● Problem description
Identify the lines that include the word "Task", then copy all of them.

● Extracted records

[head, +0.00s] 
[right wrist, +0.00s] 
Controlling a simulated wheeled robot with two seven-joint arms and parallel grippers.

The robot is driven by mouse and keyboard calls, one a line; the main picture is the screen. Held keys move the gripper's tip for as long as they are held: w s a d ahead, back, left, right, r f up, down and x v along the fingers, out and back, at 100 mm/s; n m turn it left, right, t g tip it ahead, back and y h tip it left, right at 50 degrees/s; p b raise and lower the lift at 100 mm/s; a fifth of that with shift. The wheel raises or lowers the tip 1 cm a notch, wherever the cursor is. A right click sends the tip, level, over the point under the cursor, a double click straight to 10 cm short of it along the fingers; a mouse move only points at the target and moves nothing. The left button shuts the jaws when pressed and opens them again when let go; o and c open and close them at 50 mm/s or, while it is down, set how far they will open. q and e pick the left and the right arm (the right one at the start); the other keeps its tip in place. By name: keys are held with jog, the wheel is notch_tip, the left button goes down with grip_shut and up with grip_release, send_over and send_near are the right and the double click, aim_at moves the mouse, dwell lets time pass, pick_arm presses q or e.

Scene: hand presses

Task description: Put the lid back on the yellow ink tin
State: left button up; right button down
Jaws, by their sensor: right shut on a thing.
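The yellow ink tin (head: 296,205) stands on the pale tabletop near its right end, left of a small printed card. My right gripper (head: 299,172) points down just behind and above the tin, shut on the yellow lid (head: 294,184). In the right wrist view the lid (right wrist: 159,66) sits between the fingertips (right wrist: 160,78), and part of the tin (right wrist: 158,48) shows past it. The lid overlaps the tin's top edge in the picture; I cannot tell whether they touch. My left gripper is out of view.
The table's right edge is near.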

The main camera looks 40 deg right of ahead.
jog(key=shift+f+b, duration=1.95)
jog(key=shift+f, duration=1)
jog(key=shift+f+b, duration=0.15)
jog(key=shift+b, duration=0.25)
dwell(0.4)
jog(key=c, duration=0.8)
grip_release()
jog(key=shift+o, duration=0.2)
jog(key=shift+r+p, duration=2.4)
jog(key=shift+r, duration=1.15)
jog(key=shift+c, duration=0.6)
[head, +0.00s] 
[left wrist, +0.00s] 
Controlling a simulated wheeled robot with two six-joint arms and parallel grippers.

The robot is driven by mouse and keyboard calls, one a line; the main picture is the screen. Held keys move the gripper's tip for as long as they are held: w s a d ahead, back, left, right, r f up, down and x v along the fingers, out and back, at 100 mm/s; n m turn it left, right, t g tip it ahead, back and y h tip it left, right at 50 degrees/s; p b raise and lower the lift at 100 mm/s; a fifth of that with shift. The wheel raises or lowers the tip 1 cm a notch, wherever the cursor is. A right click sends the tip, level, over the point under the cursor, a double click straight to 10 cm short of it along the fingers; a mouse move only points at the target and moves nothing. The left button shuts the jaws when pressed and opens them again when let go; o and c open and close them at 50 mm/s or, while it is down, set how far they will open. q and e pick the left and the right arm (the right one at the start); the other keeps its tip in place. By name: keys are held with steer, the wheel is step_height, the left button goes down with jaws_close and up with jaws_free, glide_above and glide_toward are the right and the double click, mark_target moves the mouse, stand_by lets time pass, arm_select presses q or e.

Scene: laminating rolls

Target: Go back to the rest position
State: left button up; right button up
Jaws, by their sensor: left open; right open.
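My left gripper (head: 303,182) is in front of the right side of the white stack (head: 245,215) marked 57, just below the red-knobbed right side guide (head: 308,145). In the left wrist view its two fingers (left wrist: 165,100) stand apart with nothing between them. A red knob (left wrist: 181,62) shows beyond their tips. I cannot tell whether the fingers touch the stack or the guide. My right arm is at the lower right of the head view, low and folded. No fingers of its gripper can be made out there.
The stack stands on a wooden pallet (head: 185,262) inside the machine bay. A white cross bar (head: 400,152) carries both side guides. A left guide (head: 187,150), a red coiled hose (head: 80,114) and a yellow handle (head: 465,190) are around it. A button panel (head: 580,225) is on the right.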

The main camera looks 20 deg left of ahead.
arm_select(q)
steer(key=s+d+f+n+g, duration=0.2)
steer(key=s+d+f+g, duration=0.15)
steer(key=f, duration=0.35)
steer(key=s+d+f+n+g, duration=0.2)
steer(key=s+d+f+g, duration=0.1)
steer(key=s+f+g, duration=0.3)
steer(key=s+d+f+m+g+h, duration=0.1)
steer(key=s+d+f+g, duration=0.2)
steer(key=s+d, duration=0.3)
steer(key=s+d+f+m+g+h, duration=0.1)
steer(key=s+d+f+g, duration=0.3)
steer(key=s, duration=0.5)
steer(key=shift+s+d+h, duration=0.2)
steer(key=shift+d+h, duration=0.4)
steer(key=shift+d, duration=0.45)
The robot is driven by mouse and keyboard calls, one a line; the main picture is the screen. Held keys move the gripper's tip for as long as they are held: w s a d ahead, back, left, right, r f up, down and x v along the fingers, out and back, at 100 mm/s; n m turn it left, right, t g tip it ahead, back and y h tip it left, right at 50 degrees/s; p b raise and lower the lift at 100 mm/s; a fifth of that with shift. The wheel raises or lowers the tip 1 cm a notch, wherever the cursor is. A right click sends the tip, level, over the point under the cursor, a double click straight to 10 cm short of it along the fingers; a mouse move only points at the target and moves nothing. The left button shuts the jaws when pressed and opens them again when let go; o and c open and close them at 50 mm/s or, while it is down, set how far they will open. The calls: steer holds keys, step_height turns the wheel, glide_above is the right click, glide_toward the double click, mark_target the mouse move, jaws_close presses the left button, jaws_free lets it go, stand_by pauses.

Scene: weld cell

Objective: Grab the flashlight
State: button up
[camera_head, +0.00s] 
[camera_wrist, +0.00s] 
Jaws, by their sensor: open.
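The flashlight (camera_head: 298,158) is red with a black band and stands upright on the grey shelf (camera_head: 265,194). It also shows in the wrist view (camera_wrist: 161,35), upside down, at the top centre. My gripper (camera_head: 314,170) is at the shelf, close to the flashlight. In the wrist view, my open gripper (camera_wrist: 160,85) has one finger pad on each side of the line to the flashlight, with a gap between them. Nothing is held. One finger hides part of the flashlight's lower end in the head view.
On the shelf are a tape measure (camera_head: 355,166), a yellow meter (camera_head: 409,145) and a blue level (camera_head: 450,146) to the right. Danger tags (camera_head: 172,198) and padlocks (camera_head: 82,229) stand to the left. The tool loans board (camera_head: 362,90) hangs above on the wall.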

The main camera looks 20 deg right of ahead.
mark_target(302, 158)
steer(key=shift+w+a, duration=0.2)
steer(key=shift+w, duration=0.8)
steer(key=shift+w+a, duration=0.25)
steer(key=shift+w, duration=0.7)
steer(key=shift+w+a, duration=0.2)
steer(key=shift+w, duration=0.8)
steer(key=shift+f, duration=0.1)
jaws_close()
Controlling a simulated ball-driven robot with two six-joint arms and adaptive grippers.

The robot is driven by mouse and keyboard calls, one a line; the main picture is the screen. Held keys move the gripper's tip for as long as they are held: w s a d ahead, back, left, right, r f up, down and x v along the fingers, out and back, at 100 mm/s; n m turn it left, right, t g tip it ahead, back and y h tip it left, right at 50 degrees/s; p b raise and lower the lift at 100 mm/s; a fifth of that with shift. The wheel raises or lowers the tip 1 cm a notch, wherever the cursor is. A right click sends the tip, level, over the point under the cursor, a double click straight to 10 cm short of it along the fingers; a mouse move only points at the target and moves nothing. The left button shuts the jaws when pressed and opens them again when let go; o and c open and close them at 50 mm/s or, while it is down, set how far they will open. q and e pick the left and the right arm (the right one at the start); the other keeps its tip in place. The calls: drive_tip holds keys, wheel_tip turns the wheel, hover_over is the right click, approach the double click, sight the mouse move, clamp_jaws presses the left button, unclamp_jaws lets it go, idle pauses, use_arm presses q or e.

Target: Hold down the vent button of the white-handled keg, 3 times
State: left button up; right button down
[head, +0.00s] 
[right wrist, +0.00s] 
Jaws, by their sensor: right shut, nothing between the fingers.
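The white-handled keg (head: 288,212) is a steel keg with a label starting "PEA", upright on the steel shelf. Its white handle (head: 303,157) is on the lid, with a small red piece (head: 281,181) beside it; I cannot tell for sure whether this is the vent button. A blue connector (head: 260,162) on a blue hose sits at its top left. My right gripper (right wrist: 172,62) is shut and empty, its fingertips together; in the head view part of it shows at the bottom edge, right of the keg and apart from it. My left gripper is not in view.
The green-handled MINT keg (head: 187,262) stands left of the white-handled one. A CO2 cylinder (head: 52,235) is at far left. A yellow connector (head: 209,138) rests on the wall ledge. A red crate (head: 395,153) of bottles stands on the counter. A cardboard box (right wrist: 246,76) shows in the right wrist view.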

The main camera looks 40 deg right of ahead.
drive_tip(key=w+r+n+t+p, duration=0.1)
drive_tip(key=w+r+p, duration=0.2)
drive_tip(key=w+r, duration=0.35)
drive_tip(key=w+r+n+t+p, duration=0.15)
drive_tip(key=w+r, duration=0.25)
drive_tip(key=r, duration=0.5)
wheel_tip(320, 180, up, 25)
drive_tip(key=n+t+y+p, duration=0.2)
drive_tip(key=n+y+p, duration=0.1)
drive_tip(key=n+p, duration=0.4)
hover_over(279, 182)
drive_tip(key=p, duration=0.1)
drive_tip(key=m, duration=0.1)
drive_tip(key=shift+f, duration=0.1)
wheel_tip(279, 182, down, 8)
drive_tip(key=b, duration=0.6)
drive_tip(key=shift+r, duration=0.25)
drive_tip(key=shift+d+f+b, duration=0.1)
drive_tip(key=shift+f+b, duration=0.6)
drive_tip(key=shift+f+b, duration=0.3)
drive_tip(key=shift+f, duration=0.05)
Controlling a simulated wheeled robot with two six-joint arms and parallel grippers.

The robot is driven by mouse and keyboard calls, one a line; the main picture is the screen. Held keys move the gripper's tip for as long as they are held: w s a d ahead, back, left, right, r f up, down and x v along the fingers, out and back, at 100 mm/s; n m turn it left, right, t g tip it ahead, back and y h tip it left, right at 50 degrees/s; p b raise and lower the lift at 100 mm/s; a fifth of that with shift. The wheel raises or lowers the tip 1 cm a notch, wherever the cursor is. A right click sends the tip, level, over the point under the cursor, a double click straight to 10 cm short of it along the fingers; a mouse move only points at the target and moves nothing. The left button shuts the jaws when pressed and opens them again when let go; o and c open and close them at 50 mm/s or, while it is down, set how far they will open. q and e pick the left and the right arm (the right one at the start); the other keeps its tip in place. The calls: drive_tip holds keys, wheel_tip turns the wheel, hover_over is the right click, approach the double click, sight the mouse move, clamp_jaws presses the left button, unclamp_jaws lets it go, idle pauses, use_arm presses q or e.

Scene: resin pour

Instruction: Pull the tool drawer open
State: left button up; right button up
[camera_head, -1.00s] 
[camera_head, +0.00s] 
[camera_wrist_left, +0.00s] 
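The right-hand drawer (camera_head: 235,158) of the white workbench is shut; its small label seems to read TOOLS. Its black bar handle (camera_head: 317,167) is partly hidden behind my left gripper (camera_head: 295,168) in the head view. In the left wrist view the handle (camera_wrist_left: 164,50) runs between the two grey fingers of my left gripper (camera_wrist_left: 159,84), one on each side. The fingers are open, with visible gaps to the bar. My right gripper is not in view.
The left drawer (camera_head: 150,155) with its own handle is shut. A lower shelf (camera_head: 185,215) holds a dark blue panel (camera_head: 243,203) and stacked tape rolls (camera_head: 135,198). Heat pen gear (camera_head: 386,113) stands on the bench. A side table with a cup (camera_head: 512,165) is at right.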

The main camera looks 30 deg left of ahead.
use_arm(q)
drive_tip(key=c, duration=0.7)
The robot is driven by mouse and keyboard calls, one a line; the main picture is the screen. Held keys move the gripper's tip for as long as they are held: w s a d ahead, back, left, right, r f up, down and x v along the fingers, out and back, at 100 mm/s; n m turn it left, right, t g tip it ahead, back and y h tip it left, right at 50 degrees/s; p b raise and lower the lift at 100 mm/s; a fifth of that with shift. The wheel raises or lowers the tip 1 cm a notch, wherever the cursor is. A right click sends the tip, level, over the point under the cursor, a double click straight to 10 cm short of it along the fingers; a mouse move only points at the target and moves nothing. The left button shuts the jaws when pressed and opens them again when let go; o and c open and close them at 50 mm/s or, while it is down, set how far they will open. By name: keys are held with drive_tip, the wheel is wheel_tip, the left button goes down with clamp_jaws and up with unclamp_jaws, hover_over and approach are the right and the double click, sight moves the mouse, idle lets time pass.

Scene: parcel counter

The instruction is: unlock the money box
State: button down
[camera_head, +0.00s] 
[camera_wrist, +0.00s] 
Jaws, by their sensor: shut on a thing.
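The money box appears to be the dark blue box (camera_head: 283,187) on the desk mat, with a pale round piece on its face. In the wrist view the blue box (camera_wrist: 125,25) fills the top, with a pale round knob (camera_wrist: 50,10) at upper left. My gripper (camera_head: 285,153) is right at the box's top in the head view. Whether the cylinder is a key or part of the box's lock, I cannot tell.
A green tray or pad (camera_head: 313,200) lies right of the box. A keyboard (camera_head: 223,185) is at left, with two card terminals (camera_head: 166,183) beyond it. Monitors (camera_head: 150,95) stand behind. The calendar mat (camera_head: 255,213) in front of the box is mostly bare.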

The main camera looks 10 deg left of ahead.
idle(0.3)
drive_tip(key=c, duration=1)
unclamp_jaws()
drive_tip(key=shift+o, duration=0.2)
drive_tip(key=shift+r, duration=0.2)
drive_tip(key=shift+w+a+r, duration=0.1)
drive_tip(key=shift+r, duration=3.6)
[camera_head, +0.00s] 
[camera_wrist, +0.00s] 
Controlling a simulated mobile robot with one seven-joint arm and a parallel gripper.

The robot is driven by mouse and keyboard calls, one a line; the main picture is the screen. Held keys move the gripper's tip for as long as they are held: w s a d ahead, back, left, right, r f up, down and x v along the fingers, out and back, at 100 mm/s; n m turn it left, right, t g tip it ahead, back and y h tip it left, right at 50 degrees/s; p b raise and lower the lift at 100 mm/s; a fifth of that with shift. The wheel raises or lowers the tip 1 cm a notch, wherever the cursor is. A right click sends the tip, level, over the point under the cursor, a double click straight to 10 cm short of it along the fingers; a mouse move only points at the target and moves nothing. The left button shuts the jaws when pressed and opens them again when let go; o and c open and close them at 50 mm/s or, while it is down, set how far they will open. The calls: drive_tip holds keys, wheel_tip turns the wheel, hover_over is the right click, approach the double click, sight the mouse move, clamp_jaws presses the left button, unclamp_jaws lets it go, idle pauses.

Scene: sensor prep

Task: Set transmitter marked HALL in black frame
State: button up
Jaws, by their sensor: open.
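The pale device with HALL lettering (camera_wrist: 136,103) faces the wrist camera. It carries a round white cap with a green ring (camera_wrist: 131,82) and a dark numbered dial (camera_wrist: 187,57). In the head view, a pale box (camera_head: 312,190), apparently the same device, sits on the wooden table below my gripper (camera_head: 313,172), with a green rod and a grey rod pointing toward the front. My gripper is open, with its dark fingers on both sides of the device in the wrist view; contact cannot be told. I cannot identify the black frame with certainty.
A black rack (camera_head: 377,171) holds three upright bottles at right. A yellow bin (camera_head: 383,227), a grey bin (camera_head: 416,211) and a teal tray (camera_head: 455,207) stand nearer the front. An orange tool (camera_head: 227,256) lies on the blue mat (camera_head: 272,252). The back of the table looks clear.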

● Complete answer
Task description: Put the lid back on the yellow ink tin
Task: Set transmitter marked HALL in black frame

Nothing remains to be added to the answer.